Unfortunately my background in real analysis is quite weak. I have read about how to show this, particularly showing that $A$ is closed iff it contains all its limit points. But I still do not really understand the technical procedure.
Can someone guide me through it?
Since i can not comment, i will write is as a post.
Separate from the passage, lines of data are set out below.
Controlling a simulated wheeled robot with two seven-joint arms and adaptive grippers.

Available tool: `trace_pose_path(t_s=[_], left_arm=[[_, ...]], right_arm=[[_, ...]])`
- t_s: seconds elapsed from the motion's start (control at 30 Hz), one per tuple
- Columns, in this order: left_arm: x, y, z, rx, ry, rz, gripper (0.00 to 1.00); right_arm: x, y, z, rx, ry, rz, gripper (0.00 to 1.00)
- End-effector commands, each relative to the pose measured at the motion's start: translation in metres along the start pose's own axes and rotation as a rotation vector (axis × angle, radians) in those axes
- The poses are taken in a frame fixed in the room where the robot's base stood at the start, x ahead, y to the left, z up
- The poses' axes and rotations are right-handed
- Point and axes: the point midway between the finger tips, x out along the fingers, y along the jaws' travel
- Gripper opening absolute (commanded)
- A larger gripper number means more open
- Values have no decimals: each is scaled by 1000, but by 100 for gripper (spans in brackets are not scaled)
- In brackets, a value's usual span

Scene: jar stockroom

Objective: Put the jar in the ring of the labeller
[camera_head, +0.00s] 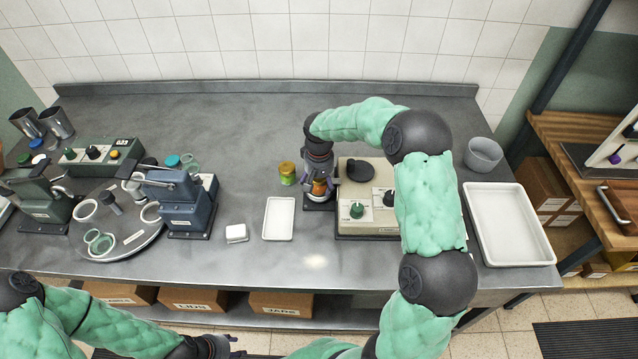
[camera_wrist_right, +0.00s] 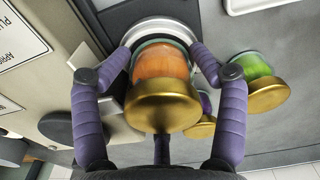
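The jar (camera_head: 319,187) has orange contents and a gold lid. In the right wrist view the jar (camera_wrist_right: 162,75) has its base inside the pale ring (camera_wrist_right: 160,27) of the labeller. My right gripper (camera_head: 318,180) is above the ring, with its purple fingers around the jar; in the wrist view the fingertips (camera_wrist_right: 163,52) close in on the jar's sides near its base. The third finger's tip is hidden behind the lid. The labeller (camera_head: 368,226) is a beige box with a green knob and black disc. My left gripper (camera_head: 222,346) is low at the bottom edge, partly cut off.
A green jar (camera_head: 287,173) with a gold lid stands left of the labeller; a purple jar (camera_wrist_right: 205,118) shows beside it in the wrist view. A white tray (camera_head: 279,219) and a small white box (camera_head: 236,233) lie further left. A blue press (camera_head: 183,205) and large white tray (camera_head: 507,225) flank these.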

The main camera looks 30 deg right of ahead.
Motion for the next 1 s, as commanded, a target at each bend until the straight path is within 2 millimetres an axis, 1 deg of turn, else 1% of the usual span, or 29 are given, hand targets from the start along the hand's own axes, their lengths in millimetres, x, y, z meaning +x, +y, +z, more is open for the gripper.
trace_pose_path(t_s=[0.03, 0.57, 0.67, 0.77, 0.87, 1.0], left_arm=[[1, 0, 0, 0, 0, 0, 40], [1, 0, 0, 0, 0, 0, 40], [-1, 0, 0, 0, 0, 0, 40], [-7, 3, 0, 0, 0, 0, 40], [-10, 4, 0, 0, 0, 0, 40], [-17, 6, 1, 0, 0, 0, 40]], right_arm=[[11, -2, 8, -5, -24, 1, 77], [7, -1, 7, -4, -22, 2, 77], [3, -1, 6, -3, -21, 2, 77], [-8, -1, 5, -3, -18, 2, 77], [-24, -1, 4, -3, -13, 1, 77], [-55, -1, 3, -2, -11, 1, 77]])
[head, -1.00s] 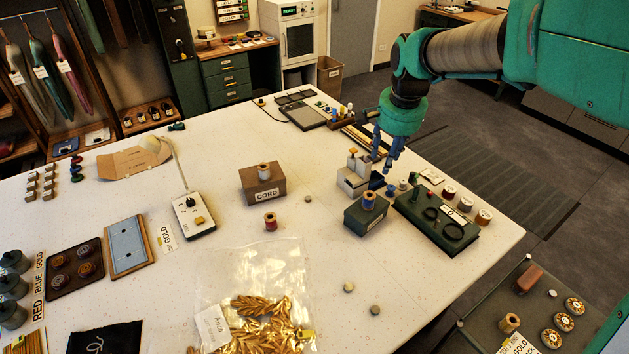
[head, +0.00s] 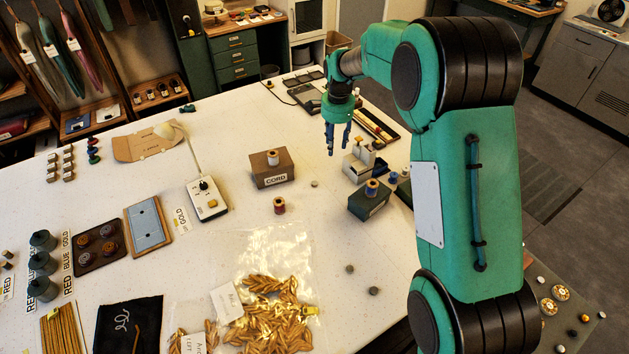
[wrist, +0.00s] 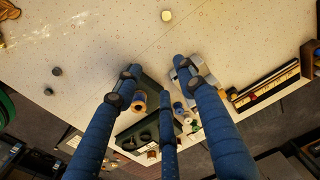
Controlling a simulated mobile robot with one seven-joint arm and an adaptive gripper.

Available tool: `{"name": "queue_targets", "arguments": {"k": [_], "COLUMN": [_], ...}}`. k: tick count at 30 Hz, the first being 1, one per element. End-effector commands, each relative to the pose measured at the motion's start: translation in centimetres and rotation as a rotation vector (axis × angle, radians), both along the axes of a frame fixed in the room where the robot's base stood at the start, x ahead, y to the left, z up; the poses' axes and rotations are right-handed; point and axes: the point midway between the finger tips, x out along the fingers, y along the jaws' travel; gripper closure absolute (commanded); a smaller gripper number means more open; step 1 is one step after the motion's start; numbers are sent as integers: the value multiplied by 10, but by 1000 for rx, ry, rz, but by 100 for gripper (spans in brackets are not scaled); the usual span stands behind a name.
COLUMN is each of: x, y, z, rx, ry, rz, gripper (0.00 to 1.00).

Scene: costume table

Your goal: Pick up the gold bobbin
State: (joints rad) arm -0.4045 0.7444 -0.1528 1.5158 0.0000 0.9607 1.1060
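No bobbin is plainly gold, so I cannot tell for certain which is the gold bobbin. A pale tan bobbin (head: 273,157) stands on the brown CORD box (head: 271,174). A red bobbin (head: 279,206) stands on the table in front of it. A blue bobbin (head: 371,188) stands on a dark green box (head: 369,207); a tan-topped bobbin (wrist: 139,101) shows between the fingers in the wrist view. My gripper (head: 338,151) is open and empty, above the table behind and right of the CORD box. Its spread fingers also show in the wrist view (wrist: 160,78).
A clear bag of gold leaf-shaped pieces (head: 270,310) lies at the front. Pale blocks (head: 358,168) stand behind the green box. A white switch box (head: 207,199) is left of the CORD box. My arm hides the table's right side and part of the lower-right tray.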

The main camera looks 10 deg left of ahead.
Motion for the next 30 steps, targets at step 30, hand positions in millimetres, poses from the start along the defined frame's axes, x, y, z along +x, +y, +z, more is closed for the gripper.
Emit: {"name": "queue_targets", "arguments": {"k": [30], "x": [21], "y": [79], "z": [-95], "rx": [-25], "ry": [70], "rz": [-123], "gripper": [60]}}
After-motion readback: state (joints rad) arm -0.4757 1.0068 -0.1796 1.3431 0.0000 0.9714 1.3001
One of the ways to prove a set is closed is to show that the set contains its limit points. Assuming (because you did not mention it) that the norm is $\|x\|=\max_{s \in [0,1]} |x(s)|$
Let $\{x_n\}$ be a sequence in $A$ that converges (w.r.t $\|.\|$) to $x \in V$. We want to show that $x \in A$. Since $x_n \in A$ for every $n \in \mathbb N$ then we have $x_n(0)=x_n(1)=0$ and $\|x_n\|=\max_{s\in[0,1]} | x_n(s)| \leq 1$.
Fix $\epsilon >0$. Then there is $N>0$ such that for $ n >N$
$$|x_n(0) -x(0)| \leq \max_{s \in [0,1]}|x_n(0) -x(0)| \leq \|x_n - x\| \leq \epsilon, $$
i.e $\lim_{n \to \infty} |x_n(0) -x(0)|=0$, implies $\lim_{n \to \infty} x_n(0)=x(0)=0$.
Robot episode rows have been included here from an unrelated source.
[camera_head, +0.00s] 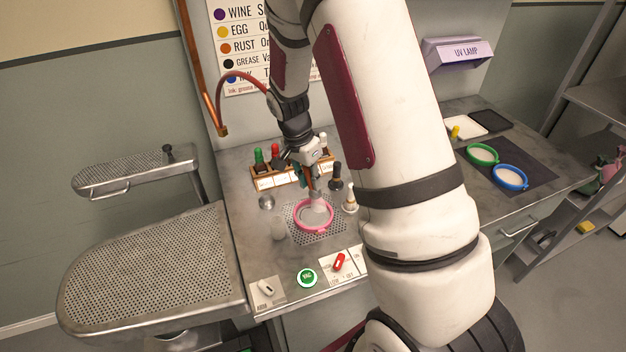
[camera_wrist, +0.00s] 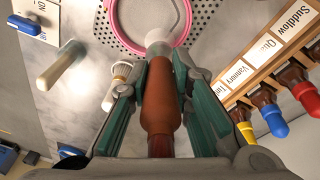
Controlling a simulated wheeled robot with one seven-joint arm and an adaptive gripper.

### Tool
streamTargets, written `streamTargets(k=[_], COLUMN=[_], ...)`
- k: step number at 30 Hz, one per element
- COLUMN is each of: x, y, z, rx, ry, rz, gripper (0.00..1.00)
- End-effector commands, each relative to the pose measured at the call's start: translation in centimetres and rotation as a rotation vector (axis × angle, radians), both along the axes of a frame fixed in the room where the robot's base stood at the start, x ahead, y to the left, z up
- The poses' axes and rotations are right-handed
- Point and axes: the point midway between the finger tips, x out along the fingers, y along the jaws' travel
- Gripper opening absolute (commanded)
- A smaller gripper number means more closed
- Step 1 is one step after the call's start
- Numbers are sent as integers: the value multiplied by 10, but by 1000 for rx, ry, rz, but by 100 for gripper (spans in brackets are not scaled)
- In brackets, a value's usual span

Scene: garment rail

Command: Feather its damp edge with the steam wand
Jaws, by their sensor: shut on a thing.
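My gripper (camera_head: 309,178) is shut on the steam wand, whose brown handle (camera_wrist: 158,105) stands between the green finger pads in the wrist view. The wand's pale tip (camera_wrist: 159,38) points at the pink hoop (camera_wrist: 112,25), overlapping its near rim in that view. In the head view, the pink hoop (camera_head: 297,222) lies on the perforated plate of the bench under my gripper, with pale cloth (camera_head: 312,219) inside. I cannot tell whether the tip touches the cloth, and no damp edge can be made out. A red hose (camera_head: 240,76) runs from the wall pipe towards my arm.
Switches and a green button (camera_head: 307,278) line the front. Green (camera_head: 482,154) and blue (camera_head: 510,178) hoops lie right.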

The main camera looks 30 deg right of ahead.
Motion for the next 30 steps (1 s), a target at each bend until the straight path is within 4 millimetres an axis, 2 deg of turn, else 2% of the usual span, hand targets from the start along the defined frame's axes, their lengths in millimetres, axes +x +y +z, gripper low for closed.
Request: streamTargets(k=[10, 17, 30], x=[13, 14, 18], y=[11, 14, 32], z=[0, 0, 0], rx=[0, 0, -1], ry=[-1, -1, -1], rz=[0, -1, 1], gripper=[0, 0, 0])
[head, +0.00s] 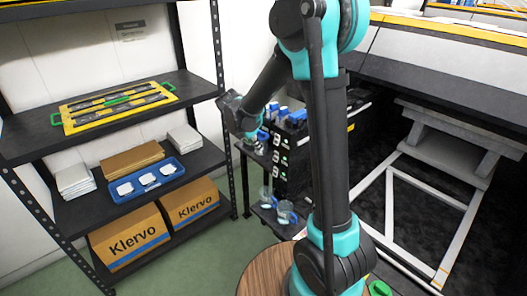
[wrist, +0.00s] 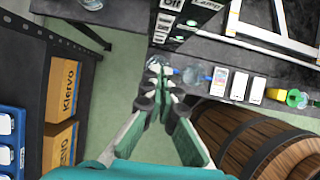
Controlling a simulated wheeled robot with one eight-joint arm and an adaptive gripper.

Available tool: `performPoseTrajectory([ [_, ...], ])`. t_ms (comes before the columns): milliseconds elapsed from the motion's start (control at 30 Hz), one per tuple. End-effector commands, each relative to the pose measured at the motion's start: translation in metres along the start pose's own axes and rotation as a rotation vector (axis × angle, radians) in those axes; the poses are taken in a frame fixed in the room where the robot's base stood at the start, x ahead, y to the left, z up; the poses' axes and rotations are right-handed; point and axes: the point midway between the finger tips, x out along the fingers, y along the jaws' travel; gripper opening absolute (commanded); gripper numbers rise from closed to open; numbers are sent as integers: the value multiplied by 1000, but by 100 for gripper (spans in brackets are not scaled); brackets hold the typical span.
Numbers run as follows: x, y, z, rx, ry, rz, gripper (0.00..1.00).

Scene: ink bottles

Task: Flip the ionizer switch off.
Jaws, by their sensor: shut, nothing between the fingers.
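A black panel (head: 292,165) with a column of small white labels and green marks stands at the end of the cart; it probably carries the switches. In the wrist view the panel (wrist: 184,34) shows at the top, with labels reading "Off" and what looks like "Lamp". I cannot read an ionizer label or tell which switch is the ionizer's, nor its position. My gripper (wrist: 162,84) is shut and empty, its fingertips just below the panel in the picture. In the head view my gripper (head: 257,146) is small, left of the panel; I cannot tell whether it touches.
Blue-capped bottles (head: 292,115) stand on the cart, with clear containers (head: 285,211) lower down. A dark shelf (head: 110,115) with Klervo boxes (head: 130,238) is at left. A wooden barrel (wrist: 255,140) is right of my gripper. Green floor (wrist: 125,60) is clear between shelf and cart.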

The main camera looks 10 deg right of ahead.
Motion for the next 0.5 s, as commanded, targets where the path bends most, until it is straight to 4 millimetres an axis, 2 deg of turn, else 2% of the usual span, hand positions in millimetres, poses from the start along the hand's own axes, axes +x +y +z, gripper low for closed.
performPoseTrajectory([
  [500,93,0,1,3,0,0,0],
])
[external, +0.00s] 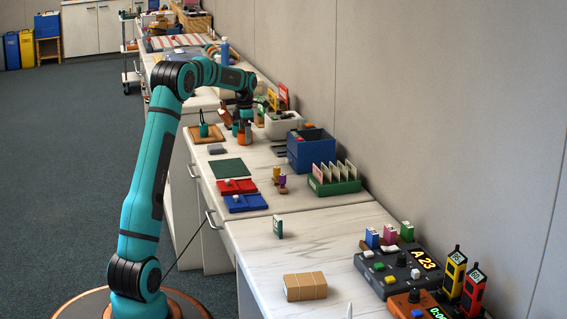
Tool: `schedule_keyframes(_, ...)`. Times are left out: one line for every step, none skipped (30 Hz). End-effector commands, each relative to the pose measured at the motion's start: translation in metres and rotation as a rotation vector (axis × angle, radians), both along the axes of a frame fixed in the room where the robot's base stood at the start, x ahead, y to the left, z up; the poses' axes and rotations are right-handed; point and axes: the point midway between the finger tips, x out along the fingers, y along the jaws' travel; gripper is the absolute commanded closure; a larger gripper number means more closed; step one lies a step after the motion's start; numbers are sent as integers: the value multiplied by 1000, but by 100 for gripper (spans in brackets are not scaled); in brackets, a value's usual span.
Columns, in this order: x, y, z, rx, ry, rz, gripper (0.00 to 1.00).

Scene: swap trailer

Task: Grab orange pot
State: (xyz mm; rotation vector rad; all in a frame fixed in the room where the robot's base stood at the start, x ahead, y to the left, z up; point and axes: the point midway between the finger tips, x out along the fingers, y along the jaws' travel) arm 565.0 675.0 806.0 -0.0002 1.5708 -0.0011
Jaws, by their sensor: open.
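The orange pot (241,140) stands on the white counter beyond the blue box. My teal and black arm reaches over from the left, and my gripper (243,124) points down at the pot. The gripper is open. Its teal fingertips are at the height of the pot's upper part and partly hide it. At this size I cannot tell whether the fingers touch the pot.
A brown tray (206,139) with a small teal item is left of the pot. A white bin (284,128) is close on its right. A blue box (311,152) and a green card rack (343,186) stand nearer. The wall bounds the right side.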

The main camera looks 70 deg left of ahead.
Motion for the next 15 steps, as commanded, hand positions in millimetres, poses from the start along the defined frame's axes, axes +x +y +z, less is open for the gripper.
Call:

Similarly, we get $\lim_{n \to \infty} x_n(1)=x(1)=0$.
The show that $x$ is in the unit ball, we argue as follows: for $n >N$ we get
$$\|x\| \leq \|x-x_n\| + \|x_n\| < \epsilon +1$$
since $\epsilon$ was chosen arbitrarily small, then we get $\|x\| \leq 1$. Therefore, $x \in A$, thus $A$ is closed in $V$.